### GOAL
Locate and copy each line in the data that contains the word "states".

◆ ◆ ◆

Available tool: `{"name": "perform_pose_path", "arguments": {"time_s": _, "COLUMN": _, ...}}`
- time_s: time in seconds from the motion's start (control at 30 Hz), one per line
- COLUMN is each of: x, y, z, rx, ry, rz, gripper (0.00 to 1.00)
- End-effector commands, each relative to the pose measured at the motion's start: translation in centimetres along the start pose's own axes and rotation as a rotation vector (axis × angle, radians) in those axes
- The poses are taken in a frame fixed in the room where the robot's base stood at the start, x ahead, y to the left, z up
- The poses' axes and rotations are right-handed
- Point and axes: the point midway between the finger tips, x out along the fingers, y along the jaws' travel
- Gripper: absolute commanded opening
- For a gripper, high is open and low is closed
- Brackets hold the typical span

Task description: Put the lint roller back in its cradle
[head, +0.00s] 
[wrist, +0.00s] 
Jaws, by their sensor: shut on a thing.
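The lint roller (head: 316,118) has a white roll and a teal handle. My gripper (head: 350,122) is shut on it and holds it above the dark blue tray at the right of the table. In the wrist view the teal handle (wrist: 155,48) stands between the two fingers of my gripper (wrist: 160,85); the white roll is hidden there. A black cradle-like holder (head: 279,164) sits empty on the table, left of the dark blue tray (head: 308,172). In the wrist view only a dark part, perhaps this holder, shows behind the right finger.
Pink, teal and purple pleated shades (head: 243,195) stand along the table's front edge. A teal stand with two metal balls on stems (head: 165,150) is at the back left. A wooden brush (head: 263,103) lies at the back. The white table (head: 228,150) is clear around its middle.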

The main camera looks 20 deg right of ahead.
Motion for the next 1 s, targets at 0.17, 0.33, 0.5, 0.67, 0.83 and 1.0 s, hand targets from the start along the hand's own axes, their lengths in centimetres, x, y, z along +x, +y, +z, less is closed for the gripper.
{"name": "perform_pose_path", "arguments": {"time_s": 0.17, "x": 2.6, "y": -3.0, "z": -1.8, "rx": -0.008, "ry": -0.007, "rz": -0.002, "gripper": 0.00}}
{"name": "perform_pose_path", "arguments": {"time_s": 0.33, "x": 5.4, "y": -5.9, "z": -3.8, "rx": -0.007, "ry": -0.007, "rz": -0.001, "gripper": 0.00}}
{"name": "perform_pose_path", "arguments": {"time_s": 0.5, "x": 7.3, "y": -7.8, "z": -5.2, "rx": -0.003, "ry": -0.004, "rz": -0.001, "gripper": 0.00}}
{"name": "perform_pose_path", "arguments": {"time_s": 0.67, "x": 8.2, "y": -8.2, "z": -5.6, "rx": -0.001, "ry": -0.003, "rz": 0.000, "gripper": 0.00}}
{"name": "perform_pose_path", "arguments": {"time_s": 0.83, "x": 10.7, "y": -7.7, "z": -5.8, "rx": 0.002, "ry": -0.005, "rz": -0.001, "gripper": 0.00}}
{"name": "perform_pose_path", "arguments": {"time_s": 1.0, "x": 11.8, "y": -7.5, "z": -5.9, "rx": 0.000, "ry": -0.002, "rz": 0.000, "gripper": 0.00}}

◆ ◆ ◆

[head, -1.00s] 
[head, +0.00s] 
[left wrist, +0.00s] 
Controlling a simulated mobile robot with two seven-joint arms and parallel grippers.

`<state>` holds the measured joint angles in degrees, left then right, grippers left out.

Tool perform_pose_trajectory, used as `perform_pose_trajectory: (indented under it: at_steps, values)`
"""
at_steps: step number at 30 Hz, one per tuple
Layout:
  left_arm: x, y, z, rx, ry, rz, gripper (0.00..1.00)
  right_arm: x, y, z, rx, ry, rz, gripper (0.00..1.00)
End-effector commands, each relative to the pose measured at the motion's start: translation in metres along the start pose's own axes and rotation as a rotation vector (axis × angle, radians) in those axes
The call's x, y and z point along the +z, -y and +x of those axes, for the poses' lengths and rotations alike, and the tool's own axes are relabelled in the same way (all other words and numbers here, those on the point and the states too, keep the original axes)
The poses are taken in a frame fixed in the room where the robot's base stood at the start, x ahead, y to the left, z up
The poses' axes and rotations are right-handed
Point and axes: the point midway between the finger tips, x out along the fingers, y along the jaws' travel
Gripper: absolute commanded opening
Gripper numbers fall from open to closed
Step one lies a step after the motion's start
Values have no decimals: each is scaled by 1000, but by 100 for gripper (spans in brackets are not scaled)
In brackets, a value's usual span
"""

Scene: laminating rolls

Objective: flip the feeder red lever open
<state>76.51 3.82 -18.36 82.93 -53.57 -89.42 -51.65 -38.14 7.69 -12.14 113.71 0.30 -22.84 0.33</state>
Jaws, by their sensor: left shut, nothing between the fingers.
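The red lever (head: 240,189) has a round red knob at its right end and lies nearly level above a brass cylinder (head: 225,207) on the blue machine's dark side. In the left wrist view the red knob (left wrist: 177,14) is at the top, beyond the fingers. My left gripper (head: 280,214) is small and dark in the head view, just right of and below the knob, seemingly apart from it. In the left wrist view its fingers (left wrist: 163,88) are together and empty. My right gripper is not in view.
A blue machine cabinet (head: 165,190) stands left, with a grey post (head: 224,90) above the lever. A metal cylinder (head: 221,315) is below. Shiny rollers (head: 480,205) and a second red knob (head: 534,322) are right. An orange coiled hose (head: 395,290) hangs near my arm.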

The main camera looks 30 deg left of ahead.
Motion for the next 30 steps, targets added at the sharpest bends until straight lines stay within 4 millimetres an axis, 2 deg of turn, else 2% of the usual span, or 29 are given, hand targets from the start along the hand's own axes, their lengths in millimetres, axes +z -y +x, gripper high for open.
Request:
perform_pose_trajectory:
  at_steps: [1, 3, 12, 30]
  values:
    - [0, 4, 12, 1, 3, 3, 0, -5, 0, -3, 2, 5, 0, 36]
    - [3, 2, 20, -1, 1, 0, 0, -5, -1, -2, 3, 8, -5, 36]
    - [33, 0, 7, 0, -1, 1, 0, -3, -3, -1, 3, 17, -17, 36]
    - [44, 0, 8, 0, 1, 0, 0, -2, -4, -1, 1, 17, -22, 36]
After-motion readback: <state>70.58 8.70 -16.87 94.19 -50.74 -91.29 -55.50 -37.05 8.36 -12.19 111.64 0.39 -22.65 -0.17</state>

◆ ◆ ◆

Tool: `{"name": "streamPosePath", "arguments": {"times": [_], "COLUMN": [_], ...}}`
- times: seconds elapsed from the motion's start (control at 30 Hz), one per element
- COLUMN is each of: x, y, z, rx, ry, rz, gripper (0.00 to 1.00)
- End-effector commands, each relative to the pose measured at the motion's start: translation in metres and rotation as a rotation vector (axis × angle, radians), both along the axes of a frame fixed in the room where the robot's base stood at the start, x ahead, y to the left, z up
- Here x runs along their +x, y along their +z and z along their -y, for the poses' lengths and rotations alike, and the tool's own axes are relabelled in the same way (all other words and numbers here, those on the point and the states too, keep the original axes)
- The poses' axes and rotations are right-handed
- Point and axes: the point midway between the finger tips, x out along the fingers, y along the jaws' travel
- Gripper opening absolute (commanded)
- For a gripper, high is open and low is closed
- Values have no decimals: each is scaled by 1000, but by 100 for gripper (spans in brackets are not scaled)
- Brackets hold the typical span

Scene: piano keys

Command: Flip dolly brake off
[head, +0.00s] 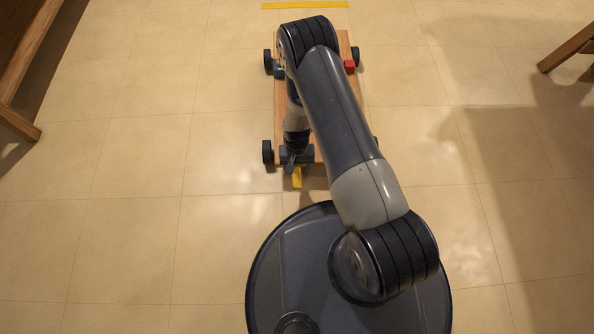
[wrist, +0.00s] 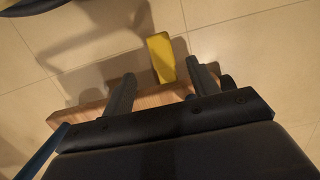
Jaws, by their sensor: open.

◆ ◆ ◆

### ANSWER FOR THIS EXERCISE
The call's x, y and z point along the +z, -y and +x of those axes, for the poses' lengths and rotations alike, and the tool's own axes are relabelled in the same way (all other words and numbers here, those on the point and the states too, keep the original axes)
- Here x runs along their +x, y along their +z and z along their -y, for the poses' lengths and rotations alike, and the tool's own axes are relabelled in the same way (all other words and numbers here, those on the point and the states too, keep the original axes)

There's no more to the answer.